In the Swedish city of Malmo, where one third of the population are immigrants from Muslim nations, anti-Semitism is a problem, as it is in the Big Apple, New York City.
The city of Malmo was home to 341,457 people in 2019 according to the latest census figures, with 48 percent of the population under the age of 35.
The Jewish population in the city is estimated at around 1,500 at present.
Last June, two people — one Jewish philanthropist and one who was a gentile — together donated more than $4 million to pay for security measures to protect the Jews of Malmo, according to Ynet.
They haven’t disappeared by any means, to judge by the crowd that showed up for the public Chanukah Menorah lighting ceremony on Dec. 26, 2019 in Malmo’s main square.
Chabad-Lubavitch Rabbi Schneur Kesselman, who organized the event, told JewishPress.com in a telephone interview late Monday night that some 250 people came out to celebrate.
There are two vibrant Jewish communities with two solid Orthodox synagogues holding Shabbat services every week in Malmo, and plenty of activities taking place on the holidays. In addition, there is an egalitarian Jewish temple in the city as well.
Malmo’s city council reportedly voted to allocate some $2 million for measures aimed at protecting the Jewish community from the dozens of anti-Semitic incidents which are growing by the year.
The move almost parallels that which took place in New York City.
The New York Police Department (NYPD) is being deployed in massive numbers to protect the city’s Jewish synagogues and other important sites in the wake of a massive wave of anti-Semitic attacks that has been taking place over the past several months.
With great fanfare, New York State Governor Andrew Cuomo announced at a rally this week the state will release $45 million in funding “to protect religious-based institutions and non-public schools.”
In Malmo, there are plans to open a Holocaust museum, and the government has talked about holding an international conference in Malmo on fighting anti-Semitism.

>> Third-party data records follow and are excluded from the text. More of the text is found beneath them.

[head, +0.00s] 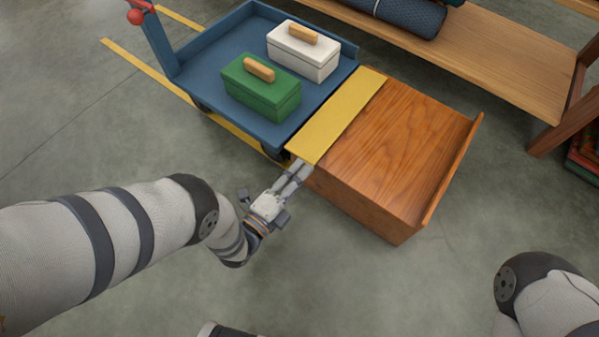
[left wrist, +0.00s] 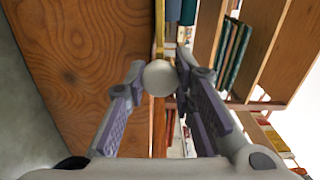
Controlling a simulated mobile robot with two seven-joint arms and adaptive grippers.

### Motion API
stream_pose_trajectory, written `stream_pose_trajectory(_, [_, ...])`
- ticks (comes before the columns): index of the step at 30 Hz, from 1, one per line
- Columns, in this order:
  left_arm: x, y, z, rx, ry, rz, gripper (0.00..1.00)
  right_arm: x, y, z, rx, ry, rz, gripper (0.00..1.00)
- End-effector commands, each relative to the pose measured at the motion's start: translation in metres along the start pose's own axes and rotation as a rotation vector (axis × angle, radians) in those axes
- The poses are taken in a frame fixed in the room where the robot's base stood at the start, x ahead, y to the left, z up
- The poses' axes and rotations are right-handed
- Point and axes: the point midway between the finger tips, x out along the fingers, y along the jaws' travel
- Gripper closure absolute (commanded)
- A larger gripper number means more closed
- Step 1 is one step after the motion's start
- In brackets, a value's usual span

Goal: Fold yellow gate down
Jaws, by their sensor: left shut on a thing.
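The yellow gate (head: 338,113) is a flat yellow panel between the blue cart (head: 190,76) and the wooden box (head: 398,135). It looks flat or nearly flat in the head view, spanning from the cart's edge to the box top. In the left wrist view the gate (left wrist: 159,35) is a thin yellow strip seen edge-on, with a pale round knob (left wrist: 160,78) at its near end. My left gripper (head: 303,168) is at the gate's near end, with its fingers shut on the knob, as the left wrist view (left wrist: 160,85) shows. My right gripper is out of view.
A green case (head: 262,95) and a white case (head: 303,55) sit on the cart. The box has a raised lip (head: 455,168) at its right. A wooden shelf (head: 490,55) with a dark roll (head: 405,14) stands behind. Floor in front is clear.

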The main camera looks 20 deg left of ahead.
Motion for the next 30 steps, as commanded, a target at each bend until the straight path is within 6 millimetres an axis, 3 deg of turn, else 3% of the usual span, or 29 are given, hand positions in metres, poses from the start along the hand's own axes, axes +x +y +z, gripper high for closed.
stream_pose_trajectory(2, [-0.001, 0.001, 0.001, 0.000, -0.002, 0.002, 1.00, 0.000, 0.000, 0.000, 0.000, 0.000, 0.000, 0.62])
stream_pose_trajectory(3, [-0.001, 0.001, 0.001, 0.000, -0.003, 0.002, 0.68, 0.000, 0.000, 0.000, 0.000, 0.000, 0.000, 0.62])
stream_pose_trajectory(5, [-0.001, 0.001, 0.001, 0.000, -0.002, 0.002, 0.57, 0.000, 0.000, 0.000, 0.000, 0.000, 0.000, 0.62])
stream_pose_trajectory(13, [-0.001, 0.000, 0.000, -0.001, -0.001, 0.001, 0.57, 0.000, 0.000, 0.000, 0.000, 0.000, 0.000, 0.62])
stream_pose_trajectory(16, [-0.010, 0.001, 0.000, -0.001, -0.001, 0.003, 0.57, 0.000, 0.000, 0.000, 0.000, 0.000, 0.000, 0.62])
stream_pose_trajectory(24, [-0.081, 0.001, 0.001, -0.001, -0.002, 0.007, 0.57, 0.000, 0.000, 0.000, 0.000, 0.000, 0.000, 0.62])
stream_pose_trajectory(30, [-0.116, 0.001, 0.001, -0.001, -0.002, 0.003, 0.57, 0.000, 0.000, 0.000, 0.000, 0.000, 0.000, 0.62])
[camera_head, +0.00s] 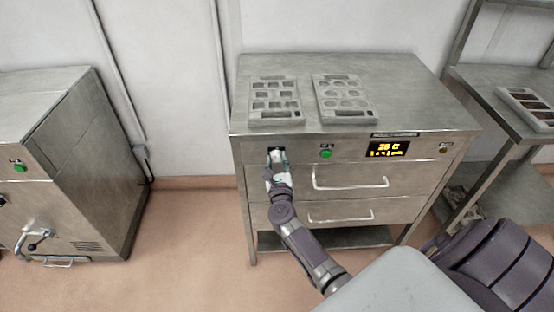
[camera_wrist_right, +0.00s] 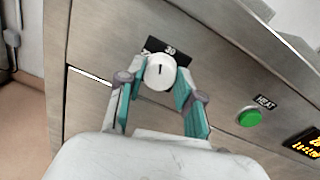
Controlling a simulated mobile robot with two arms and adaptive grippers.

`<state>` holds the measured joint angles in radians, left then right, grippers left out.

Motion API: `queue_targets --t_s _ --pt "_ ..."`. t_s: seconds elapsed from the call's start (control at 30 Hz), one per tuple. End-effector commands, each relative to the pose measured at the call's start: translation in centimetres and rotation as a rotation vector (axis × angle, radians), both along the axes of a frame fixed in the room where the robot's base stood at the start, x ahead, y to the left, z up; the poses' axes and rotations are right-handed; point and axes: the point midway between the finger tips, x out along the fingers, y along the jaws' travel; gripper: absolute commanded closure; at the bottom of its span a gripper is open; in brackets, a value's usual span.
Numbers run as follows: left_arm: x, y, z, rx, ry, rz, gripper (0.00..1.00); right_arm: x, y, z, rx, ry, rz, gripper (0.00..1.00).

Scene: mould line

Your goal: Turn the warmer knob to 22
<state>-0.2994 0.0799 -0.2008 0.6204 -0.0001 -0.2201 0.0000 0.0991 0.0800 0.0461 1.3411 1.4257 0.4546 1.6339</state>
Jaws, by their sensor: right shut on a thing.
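The warmer (camera_head: 420,98) is a steel cabinet with drawers. Its white round knob (camera_wrist_right: 160,74) has a dark pointer line and sits on the front panel, below a black label with a number that looks like 30. My left gripper is out of view.
A green HEAT button (camera_head: 326,154) is right of the knob. Two mould trays (camera_head: 275,121) (camera_head: 345,118) lie on the warmer's top. Drawer handles (camera_head: 350,186) stick out below. Another steel machine (camera_head: 90,150) stands left, and a side table (camera_head: 500,100) right.

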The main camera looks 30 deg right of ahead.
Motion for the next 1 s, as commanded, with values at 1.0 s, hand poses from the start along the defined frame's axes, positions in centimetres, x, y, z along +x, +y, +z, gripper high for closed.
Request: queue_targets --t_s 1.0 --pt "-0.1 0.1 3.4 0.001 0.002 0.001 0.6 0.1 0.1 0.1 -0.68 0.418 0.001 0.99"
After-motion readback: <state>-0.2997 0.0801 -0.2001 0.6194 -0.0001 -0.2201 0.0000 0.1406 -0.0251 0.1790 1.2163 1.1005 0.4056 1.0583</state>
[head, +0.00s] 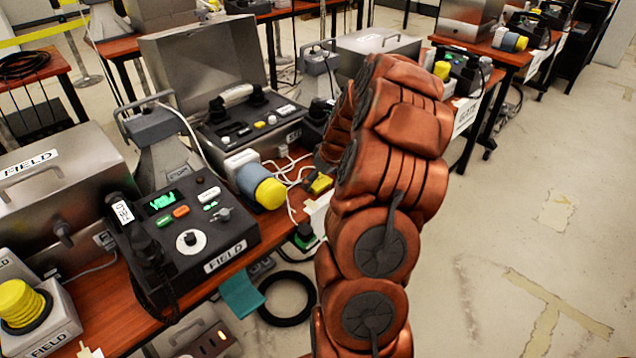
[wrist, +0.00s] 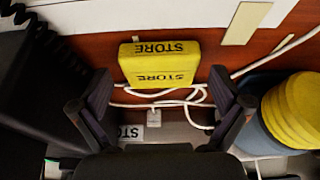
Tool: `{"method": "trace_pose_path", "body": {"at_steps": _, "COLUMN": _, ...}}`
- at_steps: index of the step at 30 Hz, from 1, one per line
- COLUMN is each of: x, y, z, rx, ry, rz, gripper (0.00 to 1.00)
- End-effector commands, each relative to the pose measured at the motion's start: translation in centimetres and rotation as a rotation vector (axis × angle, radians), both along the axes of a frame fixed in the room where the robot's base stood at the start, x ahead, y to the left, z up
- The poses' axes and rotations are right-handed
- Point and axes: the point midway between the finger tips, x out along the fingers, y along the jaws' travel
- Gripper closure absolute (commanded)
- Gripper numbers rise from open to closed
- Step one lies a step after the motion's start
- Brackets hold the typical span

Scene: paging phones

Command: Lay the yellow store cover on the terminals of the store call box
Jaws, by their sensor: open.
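The yellow store cover (wrist: 158,65), a block marked STORE on its top and front, lies on the red-brown table in the wrist view. It also shows in the head view (head: 320,183), beside my arm. My gripper (wrist: 160,88) is open, its two dark fingers on either side of the cover's near end with gaps; nothing is held. In the head view the gripper is mostly hidden behind my arm. An open steel case with a dark panel (head: 240,130) stands behind; its partly hidden label may read STORE. I cannot make out the terminals.
White cables (wrist: 185,100) run beside the cover. A blue-and-yellow plug (head: 262,187) lies close by; its ribbed yellow end (wrist: 295,110) shows at right in the wrist view. The black FIELD phone (head: 185,240) stands at left. Floor at right is open.

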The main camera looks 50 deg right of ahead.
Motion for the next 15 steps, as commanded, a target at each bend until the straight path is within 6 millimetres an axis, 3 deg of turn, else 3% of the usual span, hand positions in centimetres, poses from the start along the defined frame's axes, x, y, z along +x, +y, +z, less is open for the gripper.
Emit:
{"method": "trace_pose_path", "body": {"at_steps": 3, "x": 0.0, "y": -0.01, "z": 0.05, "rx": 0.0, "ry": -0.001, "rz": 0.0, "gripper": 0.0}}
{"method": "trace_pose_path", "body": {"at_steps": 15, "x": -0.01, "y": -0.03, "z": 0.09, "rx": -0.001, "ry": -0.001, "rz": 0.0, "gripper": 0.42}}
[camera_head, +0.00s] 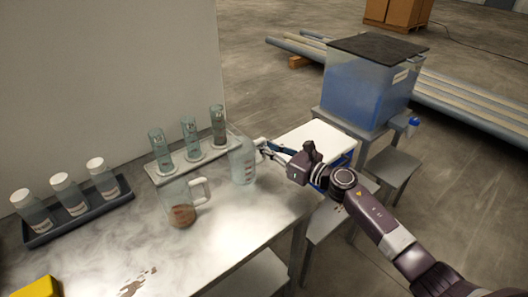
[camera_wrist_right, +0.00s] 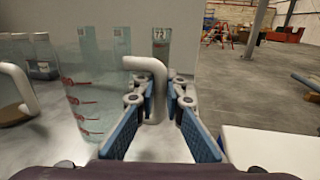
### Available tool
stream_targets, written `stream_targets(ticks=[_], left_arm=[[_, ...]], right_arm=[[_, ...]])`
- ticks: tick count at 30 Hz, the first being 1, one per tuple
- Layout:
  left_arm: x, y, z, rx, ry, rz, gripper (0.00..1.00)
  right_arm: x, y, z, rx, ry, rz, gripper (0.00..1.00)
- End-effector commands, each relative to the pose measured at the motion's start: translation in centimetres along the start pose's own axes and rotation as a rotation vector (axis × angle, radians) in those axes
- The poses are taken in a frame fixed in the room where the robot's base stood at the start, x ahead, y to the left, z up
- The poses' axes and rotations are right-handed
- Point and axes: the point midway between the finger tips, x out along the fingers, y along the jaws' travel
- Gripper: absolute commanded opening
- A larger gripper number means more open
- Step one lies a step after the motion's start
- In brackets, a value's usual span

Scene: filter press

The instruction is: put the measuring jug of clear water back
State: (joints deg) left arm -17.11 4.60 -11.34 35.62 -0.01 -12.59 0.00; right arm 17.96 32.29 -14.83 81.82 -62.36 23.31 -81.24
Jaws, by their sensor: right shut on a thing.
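The clear measuring jug (camera_head: 243,164) is upright at the bench's right side, beside the tube rack. It shows large at the left of the right wrist view (camera_wrist_right: 92,95), with red marks and a white handle (camera_wrist_right: 157,92). My right gripper (camera_head: 262,150) is around that handle and shut on it; its blue-padded fingers (camera_wrist_right: 157,110) flank it. I cannot tell whether the jug's base touches the bench. A second jug (camera_head: 181,206) with a white handle and brown matter in its bottom stands to the left. My left gripper is out of view.
A white rack (camera_head: 165,178) with three glass cylinders stands behind the jugs. A dark tray (camera_head: 82,222) holds three white-capped bottles. A yellow object (camera_head: 36,288) is at the front left. A blue tank (camera_head: 366,88) stands beyond my right arm. The bench's front middle (camera_head: 235,235) is clear.

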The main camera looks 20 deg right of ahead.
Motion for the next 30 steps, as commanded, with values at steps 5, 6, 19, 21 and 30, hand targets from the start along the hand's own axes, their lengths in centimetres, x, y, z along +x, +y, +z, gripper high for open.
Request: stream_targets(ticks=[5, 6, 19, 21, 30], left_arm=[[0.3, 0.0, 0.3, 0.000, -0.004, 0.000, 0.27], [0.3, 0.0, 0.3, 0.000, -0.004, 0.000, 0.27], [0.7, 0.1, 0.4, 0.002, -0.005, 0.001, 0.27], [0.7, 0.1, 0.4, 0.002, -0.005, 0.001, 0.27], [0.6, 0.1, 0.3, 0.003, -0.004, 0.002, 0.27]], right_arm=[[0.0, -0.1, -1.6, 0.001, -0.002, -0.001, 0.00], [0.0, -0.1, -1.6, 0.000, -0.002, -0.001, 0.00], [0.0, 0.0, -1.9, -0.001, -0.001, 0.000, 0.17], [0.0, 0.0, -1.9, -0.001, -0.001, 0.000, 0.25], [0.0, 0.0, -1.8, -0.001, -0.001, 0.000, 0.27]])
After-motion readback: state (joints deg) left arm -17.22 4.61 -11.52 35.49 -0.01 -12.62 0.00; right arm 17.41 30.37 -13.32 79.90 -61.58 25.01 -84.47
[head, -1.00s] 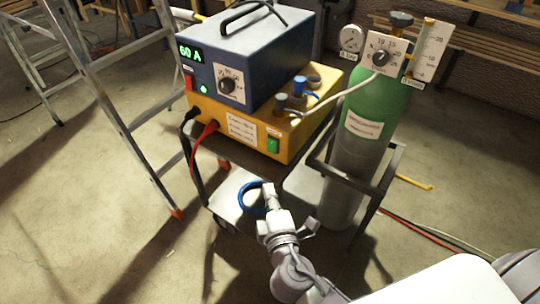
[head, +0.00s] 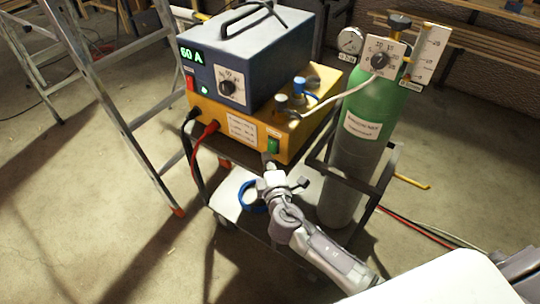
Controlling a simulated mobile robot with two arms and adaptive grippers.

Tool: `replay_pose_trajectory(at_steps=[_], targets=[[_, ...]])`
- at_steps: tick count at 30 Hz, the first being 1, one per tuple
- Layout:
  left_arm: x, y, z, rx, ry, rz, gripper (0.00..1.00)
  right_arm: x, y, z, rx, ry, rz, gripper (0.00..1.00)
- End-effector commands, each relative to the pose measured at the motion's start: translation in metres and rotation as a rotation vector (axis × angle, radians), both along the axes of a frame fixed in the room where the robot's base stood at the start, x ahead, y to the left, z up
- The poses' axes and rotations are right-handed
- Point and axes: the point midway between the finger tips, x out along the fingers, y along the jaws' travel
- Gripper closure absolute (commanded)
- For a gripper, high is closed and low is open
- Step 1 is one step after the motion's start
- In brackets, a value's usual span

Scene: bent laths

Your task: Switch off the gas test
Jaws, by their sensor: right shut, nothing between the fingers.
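The yellow unit (head: 222,112) sits on a cart under a dark blue welding power source (head: 255,54) that shows 60 A. A green rocker switch (head: 273,146) is at the right end of the yellow unit's front. My right gripper (head: 269,163) is shut and empty, with its tips just below the green switch; I cannot tell whether they touch. A green and grey gas cylinder (head: 362,135) stands to the right, with a round gauge (head: 350,41), a dial (head: 380,60) and a flow tube (head: 429,55) at its top. My left gripper is not in view.
A red switch (head: 190,82) and a dial (head: 227,87) are on the blue unit's front. Black and red cables hang from the yellow unit. A blue ring (head: 253,196) lies on the cart's lower shelf (head: 229,190). A stepladder (head: 120,105) stands at left.

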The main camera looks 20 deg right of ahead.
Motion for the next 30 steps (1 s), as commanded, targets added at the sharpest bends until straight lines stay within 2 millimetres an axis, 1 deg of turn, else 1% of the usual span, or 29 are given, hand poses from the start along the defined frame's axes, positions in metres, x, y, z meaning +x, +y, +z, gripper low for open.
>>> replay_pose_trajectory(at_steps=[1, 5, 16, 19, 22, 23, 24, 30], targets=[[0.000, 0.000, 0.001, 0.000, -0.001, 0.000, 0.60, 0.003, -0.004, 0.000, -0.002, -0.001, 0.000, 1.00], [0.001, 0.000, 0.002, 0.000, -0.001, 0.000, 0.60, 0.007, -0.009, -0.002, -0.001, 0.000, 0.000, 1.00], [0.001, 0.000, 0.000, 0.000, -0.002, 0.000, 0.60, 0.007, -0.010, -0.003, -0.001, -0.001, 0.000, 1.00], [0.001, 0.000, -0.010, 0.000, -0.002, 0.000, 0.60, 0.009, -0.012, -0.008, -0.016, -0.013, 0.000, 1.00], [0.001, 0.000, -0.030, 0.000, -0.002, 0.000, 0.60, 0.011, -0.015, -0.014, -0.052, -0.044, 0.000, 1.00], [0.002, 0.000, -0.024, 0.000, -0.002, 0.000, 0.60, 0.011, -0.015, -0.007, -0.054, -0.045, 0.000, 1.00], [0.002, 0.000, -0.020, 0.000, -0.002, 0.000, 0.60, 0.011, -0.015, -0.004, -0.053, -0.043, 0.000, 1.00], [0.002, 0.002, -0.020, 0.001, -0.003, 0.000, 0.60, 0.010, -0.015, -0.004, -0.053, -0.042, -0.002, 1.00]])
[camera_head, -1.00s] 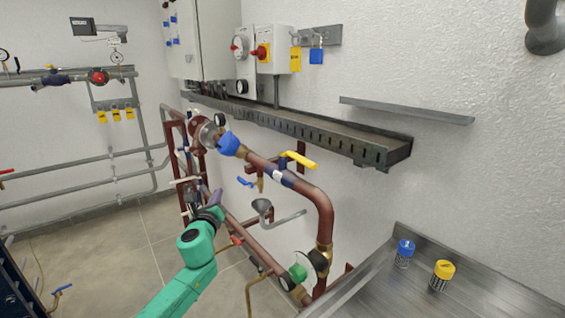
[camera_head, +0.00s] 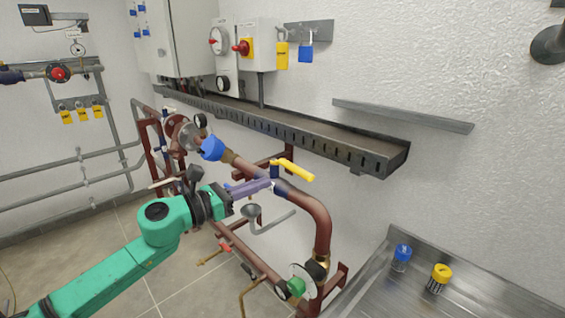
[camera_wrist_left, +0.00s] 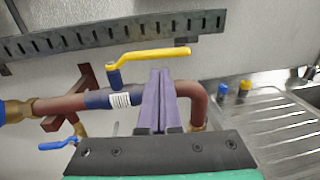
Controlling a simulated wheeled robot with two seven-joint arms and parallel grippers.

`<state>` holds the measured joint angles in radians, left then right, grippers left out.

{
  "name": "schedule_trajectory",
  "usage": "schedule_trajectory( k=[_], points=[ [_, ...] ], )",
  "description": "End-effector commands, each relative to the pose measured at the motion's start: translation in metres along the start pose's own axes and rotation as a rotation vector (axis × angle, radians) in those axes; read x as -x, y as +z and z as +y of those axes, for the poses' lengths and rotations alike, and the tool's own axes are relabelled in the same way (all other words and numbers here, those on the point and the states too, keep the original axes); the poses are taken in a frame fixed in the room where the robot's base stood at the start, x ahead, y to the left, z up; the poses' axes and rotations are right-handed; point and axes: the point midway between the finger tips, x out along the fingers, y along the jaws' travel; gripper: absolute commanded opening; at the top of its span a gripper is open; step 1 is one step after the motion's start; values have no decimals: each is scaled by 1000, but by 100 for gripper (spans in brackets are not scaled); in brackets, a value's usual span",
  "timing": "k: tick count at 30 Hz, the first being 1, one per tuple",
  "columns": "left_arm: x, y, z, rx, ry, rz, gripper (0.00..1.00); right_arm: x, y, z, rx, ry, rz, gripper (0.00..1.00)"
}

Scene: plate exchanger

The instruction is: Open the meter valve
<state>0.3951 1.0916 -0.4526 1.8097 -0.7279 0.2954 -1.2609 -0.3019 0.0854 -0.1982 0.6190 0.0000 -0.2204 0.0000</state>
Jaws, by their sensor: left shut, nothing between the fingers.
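A yellow lever handle (camera_head: 296,169) sits on a blue-collared valve on the brown pipe (camera_head: 318,222). It lies along the pipe. The handle also shows in the left wrist view (camera_wrist_left: 152,55), just beyond the fingertips, with its blue stem (camera_wrist_left: 115,77) to the left. My left gripper (camera_head: 270,184) has purple fingers pressed together, with nothing between them. Which valve is the meter valve is not marked. My right gripper is not visible.
A slotted cable tray (camera_head: 290,128) runs along the wall above the pipe. A large blue knob (camera_head: 212,148) is left of the handle, and a green cap (camera_head: 297,287) is below. A blue lever (camera_wrist_left: 57,145) is lower left. A steel sink counter (camera_head: 385,275) stands right.

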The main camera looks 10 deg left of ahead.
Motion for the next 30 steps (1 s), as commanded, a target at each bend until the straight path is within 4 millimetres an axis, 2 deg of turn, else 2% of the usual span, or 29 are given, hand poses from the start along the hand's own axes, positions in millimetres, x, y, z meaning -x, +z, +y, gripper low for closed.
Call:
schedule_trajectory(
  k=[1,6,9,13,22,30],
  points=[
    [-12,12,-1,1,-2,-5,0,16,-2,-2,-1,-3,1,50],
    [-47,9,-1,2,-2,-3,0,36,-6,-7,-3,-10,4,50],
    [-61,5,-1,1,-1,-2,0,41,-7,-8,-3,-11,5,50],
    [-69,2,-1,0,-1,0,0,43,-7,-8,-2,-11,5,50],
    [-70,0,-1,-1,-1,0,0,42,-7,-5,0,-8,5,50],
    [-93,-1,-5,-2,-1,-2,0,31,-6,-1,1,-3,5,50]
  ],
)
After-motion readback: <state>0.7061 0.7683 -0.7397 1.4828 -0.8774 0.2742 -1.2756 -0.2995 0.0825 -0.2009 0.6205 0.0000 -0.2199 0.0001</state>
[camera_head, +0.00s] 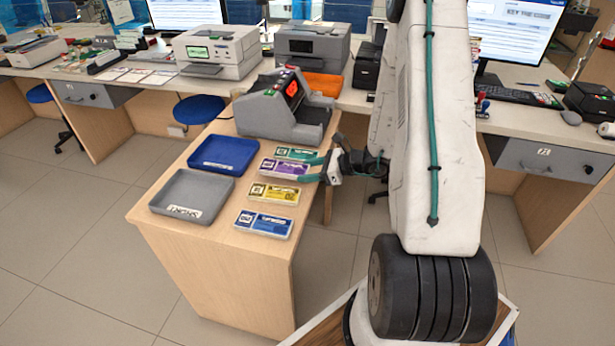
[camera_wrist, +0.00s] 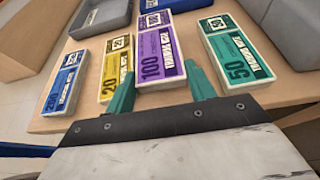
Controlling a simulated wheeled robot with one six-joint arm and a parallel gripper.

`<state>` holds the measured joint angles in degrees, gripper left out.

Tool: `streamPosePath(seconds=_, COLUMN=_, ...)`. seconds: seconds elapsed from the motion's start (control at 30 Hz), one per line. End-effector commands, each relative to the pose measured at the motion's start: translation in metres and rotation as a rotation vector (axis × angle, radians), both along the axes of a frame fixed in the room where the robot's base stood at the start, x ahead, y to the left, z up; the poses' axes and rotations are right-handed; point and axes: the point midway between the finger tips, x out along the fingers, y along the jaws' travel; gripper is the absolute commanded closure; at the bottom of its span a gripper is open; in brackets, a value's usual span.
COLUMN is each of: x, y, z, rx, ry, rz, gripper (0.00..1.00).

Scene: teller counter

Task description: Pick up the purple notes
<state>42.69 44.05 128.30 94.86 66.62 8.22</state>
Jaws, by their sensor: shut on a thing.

Malmo is much smaller than New York. But like the Big Apple, it is an international city facing the issue of how to blend many cultures. Nearly a third of its residents – 100,000 — were born overseas. More than 135,000 have a foreign background. Fourteen percent of the population are foreign nationals, with the largest group of immigrants coming to Malmo from Iraq, a Muslim nation not particularly sympathetic to Jews. Others have come from Serbia, Denmark, Poland, Iran and Hungary, among the 170 different nations they left in order to call Malmo home.
The Jewish community in Malmo remains “strong and active,” said Kesselman, who added he is already hard at work planning the next event for his congregation: a celebration for the Jewish holiday of Tu B’Shevat.